● **Written request**:
Using the data below, copy every line that contains the word "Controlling".

● **Dataset rows**:
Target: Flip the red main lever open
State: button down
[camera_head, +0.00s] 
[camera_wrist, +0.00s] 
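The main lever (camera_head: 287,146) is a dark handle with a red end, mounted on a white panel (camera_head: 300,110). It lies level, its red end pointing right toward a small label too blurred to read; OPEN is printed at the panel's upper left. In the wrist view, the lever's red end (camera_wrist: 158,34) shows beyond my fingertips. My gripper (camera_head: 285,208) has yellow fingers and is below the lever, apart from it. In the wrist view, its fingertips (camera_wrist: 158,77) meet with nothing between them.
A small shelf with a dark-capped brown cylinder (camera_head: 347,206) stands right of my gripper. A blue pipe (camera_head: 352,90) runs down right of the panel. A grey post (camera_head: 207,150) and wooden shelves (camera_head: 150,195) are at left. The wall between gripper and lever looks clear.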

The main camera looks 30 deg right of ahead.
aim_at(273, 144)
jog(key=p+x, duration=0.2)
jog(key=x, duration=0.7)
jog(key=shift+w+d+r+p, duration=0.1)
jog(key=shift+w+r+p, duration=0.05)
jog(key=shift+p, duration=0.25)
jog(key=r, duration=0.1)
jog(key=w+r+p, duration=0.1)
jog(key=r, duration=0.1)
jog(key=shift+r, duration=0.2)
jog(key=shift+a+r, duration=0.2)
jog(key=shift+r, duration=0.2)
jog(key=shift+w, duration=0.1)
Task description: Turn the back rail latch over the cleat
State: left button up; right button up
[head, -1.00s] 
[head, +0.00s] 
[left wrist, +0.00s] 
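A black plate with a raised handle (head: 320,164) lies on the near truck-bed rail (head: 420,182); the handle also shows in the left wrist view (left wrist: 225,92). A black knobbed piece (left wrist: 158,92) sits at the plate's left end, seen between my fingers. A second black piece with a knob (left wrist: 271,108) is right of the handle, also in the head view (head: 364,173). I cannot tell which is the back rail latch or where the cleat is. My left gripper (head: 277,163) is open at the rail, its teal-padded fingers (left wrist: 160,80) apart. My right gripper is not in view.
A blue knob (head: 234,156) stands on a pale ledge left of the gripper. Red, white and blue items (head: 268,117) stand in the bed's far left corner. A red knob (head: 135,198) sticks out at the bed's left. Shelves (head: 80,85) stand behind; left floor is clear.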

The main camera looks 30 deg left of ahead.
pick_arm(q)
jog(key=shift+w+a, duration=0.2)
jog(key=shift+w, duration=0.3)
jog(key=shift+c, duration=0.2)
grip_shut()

---

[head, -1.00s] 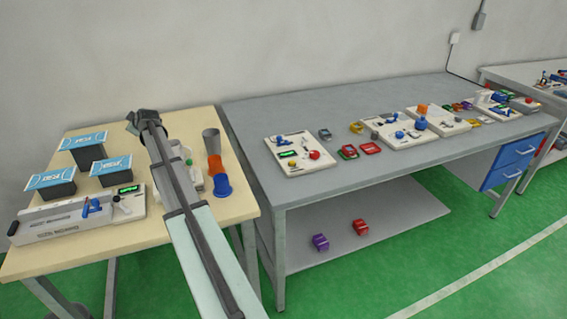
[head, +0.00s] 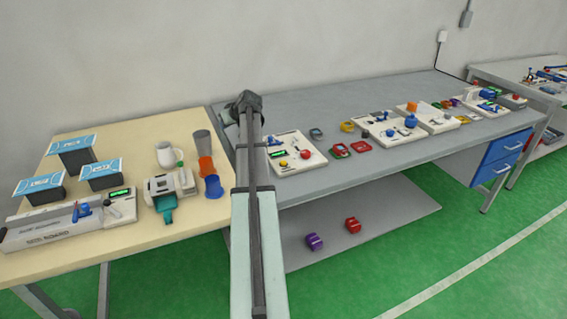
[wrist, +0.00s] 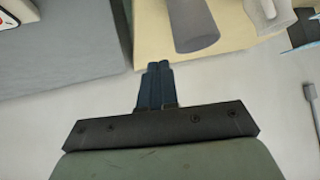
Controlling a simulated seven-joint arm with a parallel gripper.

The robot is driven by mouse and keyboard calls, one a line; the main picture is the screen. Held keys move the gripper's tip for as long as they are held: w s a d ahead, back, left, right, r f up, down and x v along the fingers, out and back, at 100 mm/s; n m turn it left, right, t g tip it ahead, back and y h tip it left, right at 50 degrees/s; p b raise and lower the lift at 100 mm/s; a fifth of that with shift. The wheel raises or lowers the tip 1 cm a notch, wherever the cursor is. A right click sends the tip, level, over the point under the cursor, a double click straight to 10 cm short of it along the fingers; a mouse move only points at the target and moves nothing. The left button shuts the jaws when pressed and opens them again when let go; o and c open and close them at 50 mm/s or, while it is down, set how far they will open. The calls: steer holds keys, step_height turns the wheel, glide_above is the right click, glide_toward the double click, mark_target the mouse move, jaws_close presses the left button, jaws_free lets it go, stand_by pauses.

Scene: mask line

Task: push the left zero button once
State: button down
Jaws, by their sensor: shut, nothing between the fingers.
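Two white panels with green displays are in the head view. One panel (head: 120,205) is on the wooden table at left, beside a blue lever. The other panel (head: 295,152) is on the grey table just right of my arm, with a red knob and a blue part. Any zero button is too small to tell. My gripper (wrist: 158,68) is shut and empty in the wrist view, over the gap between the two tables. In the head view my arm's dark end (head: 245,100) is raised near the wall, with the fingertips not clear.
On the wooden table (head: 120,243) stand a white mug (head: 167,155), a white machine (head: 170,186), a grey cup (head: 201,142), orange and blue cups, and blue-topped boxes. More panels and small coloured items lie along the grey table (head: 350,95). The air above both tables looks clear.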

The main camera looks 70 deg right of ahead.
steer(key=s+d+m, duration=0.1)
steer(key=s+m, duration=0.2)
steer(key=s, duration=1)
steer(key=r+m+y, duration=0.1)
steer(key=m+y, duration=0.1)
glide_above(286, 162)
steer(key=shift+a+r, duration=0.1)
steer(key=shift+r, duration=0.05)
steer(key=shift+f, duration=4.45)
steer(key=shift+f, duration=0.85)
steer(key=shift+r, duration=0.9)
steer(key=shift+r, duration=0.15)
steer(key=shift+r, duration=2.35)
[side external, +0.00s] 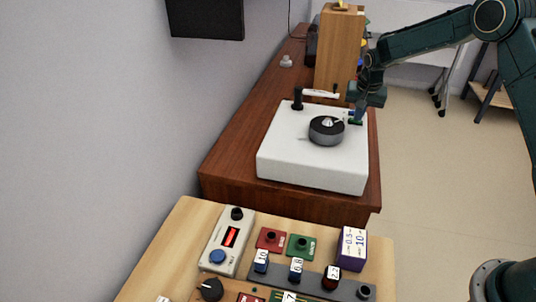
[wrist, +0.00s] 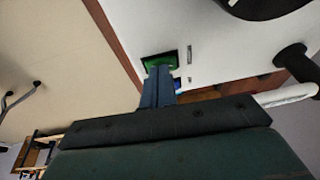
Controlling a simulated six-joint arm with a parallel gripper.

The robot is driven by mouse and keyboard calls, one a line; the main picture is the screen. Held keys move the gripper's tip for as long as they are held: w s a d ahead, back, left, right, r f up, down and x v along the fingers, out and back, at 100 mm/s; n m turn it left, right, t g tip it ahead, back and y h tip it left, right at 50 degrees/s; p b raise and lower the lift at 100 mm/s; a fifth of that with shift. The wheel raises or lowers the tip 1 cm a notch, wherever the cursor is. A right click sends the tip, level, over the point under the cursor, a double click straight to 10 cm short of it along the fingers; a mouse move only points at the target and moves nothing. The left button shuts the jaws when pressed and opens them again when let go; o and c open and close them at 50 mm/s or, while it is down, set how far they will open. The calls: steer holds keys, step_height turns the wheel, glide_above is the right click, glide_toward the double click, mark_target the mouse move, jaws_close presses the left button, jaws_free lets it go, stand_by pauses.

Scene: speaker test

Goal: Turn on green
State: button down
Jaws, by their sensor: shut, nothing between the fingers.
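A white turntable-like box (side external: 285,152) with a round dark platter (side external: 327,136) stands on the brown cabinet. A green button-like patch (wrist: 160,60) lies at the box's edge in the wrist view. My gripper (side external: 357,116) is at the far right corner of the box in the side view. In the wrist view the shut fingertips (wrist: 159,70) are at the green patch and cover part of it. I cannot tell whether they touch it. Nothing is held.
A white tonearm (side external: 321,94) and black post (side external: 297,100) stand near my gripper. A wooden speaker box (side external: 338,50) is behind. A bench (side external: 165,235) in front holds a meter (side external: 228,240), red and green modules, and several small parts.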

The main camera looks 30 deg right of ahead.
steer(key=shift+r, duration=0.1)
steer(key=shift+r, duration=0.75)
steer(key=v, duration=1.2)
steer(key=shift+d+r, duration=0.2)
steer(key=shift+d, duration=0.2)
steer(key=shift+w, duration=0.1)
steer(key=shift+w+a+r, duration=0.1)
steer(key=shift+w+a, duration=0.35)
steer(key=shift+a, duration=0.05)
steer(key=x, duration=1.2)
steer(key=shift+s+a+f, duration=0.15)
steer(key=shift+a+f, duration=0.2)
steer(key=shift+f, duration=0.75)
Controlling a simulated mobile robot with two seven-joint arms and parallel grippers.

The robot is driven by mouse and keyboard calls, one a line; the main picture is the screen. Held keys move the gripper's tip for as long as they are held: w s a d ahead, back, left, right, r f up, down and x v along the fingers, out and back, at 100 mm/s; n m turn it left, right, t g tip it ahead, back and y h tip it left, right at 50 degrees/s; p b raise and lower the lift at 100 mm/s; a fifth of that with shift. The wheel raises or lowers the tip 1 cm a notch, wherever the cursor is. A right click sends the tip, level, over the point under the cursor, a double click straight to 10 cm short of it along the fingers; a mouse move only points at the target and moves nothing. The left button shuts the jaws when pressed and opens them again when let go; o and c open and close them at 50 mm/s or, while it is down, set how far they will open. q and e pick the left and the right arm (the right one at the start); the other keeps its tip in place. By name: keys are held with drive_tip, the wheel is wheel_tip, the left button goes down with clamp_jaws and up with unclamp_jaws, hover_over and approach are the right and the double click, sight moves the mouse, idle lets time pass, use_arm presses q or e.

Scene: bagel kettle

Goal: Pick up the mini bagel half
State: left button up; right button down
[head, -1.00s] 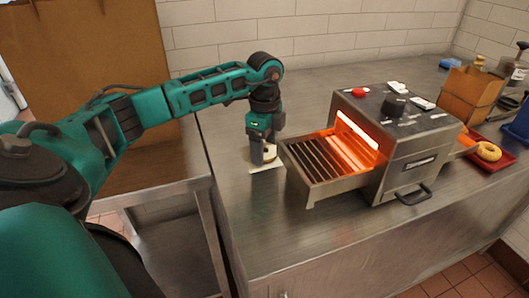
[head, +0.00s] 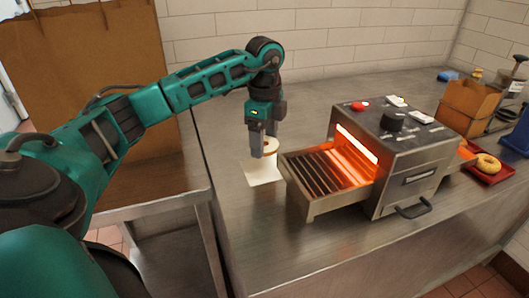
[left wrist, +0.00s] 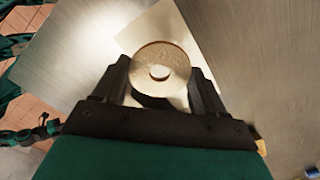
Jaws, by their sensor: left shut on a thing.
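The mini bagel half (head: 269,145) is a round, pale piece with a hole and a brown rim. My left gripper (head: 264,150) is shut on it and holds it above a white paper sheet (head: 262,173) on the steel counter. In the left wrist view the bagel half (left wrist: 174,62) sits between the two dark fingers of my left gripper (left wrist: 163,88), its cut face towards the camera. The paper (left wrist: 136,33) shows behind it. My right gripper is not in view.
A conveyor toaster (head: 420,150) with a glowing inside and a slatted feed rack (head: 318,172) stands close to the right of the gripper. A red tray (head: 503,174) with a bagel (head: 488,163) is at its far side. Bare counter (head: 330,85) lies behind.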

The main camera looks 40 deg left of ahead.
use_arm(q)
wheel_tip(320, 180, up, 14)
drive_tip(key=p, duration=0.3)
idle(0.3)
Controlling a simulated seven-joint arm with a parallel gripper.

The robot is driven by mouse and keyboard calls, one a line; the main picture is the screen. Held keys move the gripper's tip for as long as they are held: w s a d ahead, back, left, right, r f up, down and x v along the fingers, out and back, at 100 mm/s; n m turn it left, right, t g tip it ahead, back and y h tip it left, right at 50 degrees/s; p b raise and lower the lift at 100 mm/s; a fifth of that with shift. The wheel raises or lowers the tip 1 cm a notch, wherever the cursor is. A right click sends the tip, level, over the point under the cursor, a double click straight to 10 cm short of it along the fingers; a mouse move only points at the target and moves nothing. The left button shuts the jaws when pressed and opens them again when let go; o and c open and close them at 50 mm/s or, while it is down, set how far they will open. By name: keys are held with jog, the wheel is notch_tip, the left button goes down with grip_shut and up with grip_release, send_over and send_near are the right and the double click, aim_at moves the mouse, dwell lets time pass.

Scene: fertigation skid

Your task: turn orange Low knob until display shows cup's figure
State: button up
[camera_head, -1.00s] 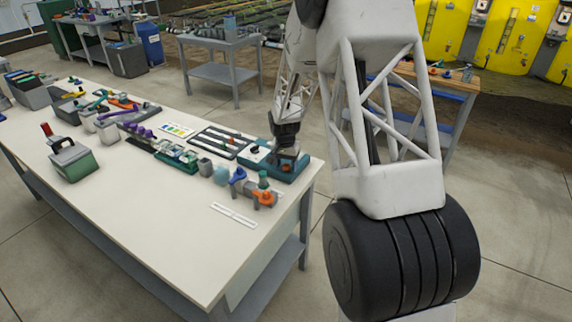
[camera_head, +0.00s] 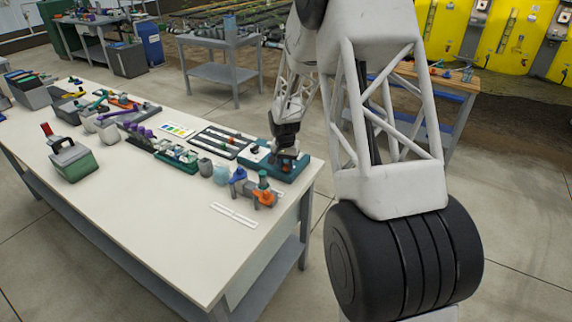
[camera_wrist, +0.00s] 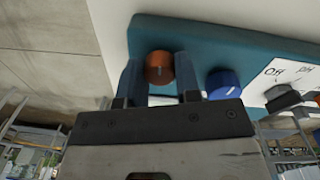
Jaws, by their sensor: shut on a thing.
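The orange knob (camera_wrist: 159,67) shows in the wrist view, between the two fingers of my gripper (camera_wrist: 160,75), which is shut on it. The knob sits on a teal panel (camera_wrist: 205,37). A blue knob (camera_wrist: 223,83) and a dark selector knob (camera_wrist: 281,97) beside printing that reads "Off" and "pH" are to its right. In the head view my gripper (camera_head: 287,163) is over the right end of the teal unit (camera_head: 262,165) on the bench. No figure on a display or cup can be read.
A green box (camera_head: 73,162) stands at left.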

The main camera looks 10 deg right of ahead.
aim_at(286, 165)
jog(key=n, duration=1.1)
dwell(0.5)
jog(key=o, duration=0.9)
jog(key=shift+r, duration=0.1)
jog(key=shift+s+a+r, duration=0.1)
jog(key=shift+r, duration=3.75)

● **Full response**:
Controlling a simulated seven-joint arm with a parallel gripper.
Controlling a simulated six-joint arm with a parallel gripper.
Controlling a simulated mobile robot with two seven-joint arms and parallel grippers.
Controlling a simulated seven-joint arm with a parallel gripper.

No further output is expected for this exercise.